Rows from a robot dataset:

------------------------------

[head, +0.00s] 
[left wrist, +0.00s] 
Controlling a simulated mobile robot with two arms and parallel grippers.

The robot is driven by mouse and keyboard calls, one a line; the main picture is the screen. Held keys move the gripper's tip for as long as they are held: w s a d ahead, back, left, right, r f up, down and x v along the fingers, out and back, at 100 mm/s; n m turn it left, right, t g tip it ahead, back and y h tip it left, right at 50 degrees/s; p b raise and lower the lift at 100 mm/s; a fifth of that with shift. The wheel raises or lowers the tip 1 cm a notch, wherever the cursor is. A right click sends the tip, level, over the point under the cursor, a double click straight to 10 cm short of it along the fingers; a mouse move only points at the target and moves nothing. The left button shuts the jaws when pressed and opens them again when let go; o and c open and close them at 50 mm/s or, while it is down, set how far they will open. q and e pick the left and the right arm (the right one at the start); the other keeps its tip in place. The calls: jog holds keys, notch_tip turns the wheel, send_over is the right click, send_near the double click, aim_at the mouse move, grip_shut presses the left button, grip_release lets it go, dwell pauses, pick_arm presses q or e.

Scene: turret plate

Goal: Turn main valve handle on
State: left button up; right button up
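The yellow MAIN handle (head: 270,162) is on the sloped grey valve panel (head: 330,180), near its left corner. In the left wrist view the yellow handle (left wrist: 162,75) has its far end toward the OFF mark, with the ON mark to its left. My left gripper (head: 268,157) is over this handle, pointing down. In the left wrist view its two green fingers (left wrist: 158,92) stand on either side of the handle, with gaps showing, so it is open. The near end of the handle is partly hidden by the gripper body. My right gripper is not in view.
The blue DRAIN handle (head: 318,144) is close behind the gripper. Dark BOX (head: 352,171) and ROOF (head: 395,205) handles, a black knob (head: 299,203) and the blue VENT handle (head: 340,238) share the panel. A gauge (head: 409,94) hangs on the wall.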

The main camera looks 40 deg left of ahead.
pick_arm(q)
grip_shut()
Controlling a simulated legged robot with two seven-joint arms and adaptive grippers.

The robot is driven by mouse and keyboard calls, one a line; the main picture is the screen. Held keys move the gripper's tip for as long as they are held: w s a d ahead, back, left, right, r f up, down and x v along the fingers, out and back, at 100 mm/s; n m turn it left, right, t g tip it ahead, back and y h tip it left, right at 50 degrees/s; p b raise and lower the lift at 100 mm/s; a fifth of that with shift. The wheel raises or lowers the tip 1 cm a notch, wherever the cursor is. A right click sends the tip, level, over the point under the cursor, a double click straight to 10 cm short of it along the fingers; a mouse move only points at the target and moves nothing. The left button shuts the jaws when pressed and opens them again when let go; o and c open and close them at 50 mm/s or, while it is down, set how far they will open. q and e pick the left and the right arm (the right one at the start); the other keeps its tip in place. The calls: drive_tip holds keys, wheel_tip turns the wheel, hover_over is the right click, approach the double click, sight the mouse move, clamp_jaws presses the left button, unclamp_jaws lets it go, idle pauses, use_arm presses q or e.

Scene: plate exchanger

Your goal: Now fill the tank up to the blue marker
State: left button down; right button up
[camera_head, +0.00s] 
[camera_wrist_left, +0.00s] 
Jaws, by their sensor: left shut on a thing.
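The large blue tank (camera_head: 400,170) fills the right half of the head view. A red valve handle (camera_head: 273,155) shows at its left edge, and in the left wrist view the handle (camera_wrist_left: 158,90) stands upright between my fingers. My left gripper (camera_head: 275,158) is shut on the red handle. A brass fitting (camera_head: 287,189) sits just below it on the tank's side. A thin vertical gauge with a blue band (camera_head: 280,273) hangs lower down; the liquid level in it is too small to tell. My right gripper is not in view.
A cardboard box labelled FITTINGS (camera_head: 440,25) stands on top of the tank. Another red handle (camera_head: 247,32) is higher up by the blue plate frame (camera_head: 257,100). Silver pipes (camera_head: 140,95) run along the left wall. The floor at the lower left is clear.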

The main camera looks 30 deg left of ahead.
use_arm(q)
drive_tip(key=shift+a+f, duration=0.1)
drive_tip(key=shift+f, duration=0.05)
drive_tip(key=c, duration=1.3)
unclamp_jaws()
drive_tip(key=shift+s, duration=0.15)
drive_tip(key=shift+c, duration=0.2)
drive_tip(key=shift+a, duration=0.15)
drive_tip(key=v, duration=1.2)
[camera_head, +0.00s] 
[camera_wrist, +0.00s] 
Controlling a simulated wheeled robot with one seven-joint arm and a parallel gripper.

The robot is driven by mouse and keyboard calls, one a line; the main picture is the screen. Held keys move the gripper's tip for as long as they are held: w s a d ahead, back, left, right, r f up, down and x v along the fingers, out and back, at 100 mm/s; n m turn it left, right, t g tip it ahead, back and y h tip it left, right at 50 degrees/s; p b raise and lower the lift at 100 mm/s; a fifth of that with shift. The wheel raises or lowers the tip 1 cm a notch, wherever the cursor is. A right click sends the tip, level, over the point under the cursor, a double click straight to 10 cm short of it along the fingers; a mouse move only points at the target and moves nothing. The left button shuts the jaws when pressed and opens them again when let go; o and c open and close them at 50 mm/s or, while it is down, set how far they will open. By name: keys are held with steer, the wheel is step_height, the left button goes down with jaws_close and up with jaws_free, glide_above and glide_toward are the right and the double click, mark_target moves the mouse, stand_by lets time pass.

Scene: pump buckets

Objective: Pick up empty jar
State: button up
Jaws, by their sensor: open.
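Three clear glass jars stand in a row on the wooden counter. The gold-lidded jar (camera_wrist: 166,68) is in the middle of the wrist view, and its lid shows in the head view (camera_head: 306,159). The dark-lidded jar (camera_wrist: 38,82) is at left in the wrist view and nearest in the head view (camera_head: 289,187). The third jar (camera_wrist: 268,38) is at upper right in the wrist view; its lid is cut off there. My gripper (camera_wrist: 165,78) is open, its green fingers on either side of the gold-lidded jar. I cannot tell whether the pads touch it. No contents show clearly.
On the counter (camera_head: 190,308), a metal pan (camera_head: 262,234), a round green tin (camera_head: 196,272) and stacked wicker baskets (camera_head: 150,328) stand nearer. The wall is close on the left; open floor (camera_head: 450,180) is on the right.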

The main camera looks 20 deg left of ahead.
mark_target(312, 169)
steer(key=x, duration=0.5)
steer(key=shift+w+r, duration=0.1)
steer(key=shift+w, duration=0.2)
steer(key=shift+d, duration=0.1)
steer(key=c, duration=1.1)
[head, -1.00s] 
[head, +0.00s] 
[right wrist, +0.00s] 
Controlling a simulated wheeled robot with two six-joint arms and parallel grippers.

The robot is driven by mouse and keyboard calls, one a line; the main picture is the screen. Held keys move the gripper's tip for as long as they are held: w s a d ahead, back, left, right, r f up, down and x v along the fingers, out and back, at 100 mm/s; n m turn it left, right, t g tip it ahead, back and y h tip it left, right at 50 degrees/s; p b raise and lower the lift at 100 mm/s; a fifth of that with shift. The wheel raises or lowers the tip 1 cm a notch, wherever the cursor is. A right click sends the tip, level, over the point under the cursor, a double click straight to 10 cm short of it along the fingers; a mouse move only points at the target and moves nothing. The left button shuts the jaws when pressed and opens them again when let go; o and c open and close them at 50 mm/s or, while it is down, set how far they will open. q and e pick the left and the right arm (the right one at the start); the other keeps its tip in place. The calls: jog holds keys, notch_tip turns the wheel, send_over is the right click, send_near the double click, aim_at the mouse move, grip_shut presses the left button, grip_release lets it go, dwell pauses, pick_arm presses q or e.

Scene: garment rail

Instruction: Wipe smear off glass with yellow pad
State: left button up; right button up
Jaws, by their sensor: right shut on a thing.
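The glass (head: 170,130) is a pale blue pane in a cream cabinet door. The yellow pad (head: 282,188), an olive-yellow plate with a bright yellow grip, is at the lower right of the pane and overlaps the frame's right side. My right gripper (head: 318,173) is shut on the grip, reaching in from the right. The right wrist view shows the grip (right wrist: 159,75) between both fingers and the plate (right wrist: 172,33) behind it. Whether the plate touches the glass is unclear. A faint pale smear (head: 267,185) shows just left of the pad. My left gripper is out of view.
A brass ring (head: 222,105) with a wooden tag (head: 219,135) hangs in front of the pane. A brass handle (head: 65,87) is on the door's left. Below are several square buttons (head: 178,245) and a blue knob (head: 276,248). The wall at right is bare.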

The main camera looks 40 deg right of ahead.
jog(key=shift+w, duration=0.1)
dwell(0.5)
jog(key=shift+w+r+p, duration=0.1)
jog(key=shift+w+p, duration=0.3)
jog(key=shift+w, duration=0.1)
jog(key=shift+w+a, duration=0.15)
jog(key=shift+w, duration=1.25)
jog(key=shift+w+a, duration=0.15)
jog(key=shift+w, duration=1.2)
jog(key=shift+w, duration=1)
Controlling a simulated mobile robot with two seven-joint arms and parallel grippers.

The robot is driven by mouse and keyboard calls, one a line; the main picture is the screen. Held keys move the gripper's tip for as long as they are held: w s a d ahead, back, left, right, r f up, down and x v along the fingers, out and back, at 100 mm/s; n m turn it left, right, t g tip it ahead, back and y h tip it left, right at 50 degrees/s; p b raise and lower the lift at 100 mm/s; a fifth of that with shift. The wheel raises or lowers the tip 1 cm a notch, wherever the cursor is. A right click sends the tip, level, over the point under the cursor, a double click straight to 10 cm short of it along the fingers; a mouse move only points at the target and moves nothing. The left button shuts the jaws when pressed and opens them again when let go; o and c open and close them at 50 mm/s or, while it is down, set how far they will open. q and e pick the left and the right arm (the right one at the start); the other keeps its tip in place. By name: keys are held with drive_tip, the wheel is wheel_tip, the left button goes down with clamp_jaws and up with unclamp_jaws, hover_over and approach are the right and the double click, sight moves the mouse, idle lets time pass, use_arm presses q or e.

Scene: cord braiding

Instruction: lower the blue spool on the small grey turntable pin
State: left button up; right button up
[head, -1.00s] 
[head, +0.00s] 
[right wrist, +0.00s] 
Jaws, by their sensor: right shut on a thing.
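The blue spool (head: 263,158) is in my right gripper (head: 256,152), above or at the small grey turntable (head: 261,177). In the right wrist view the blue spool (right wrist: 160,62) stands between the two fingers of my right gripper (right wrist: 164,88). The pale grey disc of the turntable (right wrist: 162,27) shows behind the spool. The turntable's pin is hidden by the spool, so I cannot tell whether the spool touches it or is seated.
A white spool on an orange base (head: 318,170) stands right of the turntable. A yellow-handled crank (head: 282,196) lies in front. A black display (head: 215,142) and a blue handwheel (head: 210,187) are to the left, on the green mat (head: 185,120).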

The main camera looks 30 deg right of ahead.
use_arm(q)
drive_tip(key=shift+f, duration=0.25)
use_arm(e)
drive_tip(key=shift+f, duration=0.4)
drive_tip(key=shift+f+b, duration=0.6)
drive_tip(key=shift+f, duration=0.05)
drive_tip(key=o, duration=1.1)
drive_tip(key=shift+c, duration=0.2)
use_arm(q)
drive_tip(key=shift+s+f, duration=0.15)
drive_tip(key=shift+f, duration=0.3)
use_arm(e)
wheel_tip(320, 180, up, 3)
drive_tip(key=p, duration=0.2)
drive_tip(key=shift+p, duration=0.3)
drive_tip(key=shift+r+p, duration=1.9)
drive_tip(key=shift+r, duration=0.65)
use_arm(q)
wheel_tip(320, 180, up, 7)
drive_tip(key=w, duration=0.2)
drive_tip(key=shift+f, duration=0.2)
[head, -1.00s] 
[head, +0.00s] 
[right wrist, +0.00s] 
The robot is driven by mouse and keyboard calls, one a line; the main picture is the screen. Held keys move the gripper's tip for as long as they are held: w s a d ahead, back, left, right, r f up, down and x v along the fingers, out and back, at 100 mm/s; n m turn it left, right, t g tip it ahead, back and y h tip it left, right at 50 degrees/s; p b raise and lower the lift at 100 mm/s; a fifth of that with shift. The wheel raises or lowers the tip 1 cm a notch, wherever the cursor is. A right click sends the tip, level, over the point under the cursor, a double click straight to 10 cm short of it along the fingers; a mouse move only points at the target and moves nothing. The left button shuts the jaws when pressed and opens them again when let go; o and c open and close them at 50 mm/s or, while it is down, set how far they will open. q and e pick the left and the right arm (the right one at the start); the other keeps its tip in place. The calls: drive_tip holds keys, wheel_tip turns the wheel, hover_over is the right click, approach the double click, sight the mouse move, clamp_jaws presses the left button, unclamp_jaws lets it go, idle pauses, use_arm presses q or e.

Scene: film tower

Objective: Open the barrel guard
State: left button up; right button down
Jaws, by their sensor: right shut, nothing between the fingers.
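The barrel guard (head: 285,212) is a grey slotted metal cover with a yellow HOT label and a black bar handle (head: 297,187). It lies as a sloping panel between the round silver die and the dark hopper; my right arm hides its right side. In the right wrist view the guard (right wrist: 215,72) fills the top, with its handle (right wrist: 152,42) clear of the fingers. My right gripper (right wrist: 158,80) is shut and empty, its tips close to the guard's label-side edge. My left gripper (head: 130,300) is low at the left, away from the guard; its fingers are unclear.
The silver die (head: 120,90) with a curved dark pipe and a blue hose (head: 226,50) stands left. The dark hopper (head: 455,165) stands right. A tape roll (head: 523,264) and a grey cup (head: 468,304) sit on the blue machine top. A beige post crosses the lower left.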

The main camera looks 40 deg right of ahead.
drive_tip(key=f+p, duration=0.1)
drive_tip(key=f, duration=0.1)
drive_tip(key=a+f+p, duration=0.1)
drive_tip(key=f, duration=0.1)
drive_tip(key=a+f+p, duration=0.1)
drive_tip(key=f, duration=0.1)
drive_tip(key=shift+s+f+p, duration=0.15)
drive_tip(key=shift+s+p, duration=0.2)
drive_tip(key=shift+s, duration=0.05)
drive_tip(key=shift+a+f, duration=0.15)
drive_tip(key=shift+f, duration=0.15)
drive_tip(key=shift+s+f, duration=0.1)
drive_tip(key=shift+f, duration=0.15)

------------------------------

▶ _YOUR OBJECTIVE_:
Copy every line in the entries above that has the string "mobile" in it.

▶ _ANSWER TO THIS EXERCISE_:
Controlling a simulated mobile robot with two arms and parallel grippers.
Controlling a simulated mobile robot with two seven-joint arms and parallel grippers.

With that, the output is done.